Exercise
Write out the full listing exactly as given, minus the images.

▼

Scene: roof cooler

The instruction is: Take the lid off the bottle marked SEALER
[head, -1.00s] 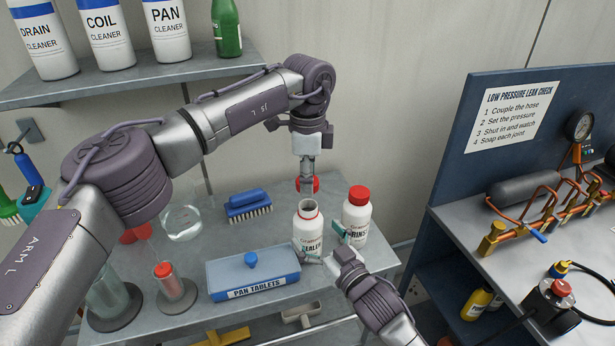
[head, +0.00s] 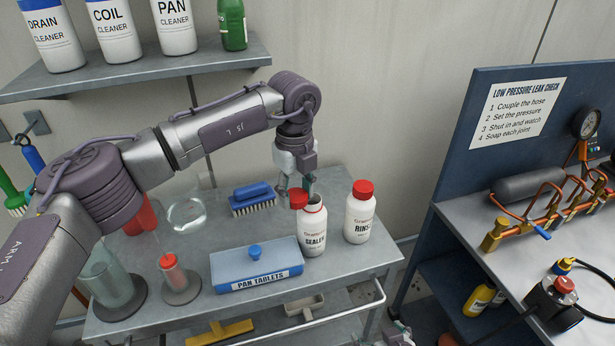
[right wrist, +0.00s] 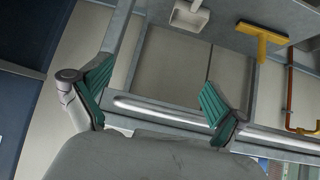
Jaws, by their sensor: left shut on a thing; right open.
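The white bottle marked SEALER (head: 313,236) stands upright on the grey bench, its mouth uncovered at the top. My left gripper (head: 299,189) is shut on a red lid (head: 298,200), held beside the bottle's mouth on its left; whether lid and rim touch is unclear. A similar white bottle marked RINSE (head: 359,217), red lid on, stands to the right. My right gripper (right wrist: 158,100) is open and empty in the right wrist view, away from the bottles; only a bit of it shows at the bottom of the head view.
The blue PAN TABLETS box (head: 240,270) sits left of the SEALER bottle, with a blue brush (head: 252,199) behind. Glass cylinders stand further left. A rail (head: 340,312) runs along the bench front. A yellow squeegee (right wrist: 262,40) lies on the lower shelf.

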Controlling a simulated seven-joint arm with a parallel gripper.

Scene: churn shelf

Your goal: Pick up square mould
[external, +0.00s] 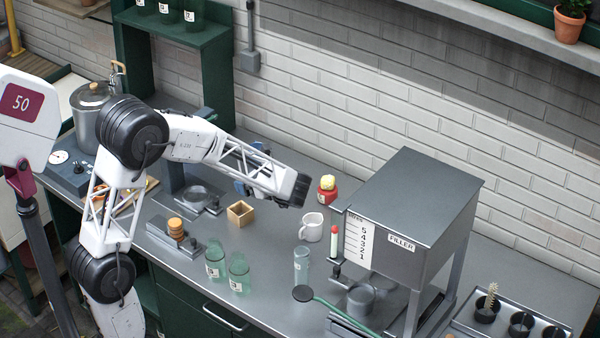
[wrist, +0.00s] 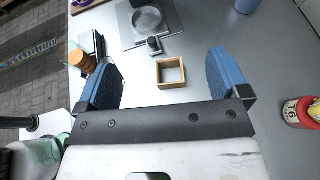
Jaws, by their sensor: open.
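The square mould (external: 240,216) is a small, open-topped wooden frame standing upright on the grey worktop. It also shows in the wrist view (wrist: 171,84), between the two blue fingers and beyond them. My gripper (wrist: 163,66) is open and empty, with its fingers wide apart. In the external view my gripper (external: 243,186) is above and behind the mould, partly hidden by my arm. The fingers do not touch the mould.
A white mug (external: 312,228) and a red jar (external: 326,190) stand right of the mould. Green glass jars (external: 238,273) stand in front. A stack of round orange-brown pieces (external: 175,226) is at left. The grey filler (external: 410,220) stands at right. Bare worktop surrounds the mould.

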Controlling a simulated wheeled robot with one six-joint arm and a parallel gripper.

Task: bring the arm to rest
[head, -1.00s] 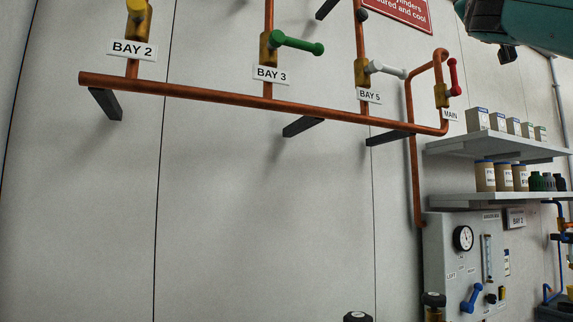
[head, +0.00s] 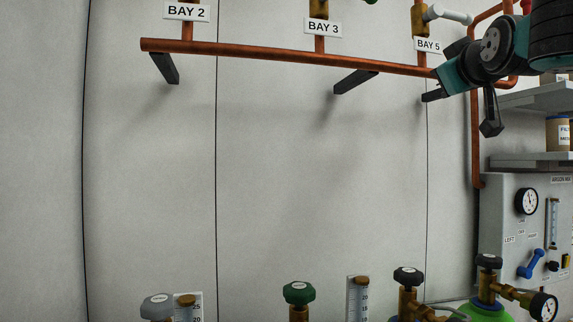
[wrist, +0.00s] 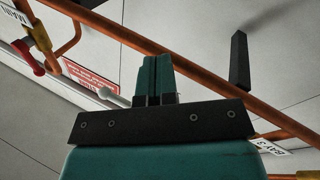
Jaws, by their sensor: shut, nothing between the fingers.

▲

Exercise solution
Scene: roof cooler

The instruction is: Take the lid off the bottle marked SEALER
[head, -1.00s] 
[head, +0.00s] 
[right wrist, +0.00s] 
Jaws, by their sensor: left shut on a thing; right open.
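The white bottle marked SEALER (head: 313,236) stands upright on the grey bench, its mouth uncovered at the top. My left gripper (head: 299,189) is shut on a red lid (head: 298,200), held beside the bottle's mouth on its left; whether lid and rim touch is unclear. A similar white bottle marked RINSE (head: 359,217), red lid on, stands to the right. My right gripper (right wrist: 158,100) is open and empty in the right wrist view, away from the bottles; only a bit of it shows at the bottom of the head view.
The blue PAN TABLETS box (head: 240,270) sits left of the SEALER bottle, with a blue brush (head: 252,199) behind. Glass cylinders stand further left. A rail (head: 340,312) runs along the bench front. A yellow squeegee (right wrist: 262,40) lies on the lower shelf.

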Controlling a simulated seven-joint arm with a parallel gripper.

Scene: churn shelf

Your goal: Pick up square mould
[external, +0.00s] 
[wrist, +0.00s] 
Jaws, by their sensor: open.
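The square mould (external: 240,216) is a small, open-topped wooden frame standing upright on the grey worktop. It also shows in the wrist view (wrist: 171,84), between the two blue fingers and beyond them. My gripper (wrist: 163,66) is open and empty, with its fingers wide apart. In the external view my gripper (external: 243,186) is above and behind the mould, partly hidden by my arm. The fingers do not touch the mould.
A white mug (external: 312,228) and a red jar (external: 326,190) stand right of the mould. Green glass jars (external: 238,273) stand in front. A stack of round orange-brown pieces (external: 175,226) is at left. The grey filler (external: 410,220) stands at right. Bare worktop surrounds the mould.

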Controlling a simulated wheeled robot with one six-joint arm and a parallel gripper.

Task: bring the arm to rest
[head, -1.00s] 
[head, +0.00s] 
[wrist, +0.00s] 
Jaws, by their sensor: shut, nothing between the fingers.

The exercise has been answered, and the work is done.